##### PROVIDED INFORMATION
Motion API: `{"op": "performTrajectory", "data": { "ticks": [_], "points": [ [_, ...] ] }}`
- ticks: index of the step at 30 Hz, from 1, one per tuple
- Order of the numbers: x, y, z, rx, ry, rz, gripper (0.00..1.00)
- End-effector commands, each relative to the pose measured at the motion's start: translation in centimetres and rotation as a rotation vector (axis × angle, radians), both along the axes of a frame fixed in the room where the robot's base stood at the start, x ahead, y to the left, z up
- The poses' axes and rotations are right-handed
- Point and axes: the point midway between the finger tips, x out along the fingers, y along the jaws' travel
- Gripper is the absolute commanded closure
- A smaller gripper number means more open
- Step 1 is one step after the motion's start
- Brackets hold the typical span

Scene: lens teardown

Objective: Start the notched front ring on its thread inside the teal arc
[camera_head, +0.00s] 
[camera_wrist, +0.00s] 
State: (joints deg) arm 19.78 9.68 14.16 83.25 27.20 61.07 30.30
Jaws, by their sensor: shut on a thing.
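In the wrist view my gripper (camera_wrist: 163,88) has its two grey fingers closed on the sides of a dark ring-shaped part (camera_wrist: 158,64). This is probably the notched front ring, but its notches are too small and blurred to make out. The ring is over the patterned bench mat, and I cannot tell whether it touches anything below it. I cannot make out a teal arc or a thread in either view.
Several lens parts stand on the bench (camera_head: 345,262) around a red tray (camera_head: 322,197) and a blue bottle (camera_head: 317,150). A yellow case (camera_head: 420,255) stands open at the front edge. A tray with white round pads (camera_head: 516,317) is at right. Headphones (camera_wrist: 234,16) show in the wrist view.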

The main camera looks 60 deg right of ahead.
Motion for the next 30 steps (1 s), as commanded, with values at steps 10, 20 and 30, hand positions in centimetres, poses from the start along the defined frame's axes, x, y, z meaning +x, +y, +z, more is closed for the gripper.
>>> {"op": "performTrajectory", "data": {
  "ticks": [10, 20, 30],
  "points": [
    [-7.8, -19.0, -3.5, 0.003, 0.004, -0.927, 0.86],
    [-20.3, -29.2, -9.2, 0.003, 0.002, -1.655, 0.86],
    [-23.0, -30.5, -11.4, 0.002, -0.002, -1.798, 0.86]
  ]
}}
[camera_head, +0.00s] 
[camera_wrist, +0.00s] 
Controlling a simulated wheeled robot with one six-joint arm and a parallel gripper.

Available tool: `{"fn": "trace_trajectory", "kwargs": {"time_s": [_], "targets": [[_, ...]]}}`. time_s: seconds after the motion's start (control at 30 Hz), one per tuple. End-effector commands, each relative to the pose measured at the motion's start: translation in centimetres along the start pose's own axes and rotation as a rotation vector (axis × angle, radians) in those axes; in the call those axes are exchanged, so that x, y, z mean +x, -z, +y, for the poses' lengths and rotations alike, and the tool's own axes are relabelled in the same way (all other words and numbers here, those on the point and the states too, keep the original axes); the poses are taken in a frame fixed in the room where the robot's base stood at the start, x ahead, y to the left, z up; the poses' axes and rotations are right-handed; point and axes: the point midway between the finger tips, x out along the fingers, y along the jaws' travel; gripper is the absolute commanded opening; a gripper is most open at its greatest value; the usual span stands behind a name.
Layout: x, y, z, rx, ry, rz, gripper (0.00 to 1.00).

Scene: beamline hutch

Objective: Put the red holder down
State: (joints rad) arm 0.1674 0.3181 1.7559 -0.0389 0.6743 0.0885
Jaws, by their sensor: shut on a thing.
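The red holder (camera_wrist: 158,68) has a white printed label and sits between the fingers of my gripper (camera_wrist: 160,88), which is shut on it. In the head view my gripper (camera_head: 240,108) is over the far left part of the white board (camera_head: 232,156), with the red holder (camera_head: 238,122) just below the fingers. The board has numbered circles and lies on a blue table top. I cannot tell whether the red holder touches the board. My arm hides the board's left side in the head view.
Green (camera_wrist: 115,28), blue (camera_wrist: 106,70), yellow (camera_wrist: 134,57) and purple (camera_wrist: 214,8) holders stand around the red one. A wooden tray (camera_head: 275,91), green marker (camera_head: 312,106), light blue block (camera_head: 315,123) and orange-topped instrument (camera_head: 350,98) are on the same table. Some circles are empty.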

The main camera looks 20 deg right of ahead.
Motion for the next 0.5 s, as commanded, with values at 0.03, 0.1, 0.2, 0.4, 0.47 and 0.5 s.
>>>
##########
Starting at the top of the data above, repeat every line exactly until the line containing "- Order of the" has been given, then stop.

Motion API: `{"op": "performTrajectory", "data": { "ticks": [_], "points": [ [_, ...] ] }}`
- ticks: index of the step at 30 Hz, from 1, one per tuple
- Order of the numbers: x, y, z, rx, ry, rz, gripper (0.00..1.00)

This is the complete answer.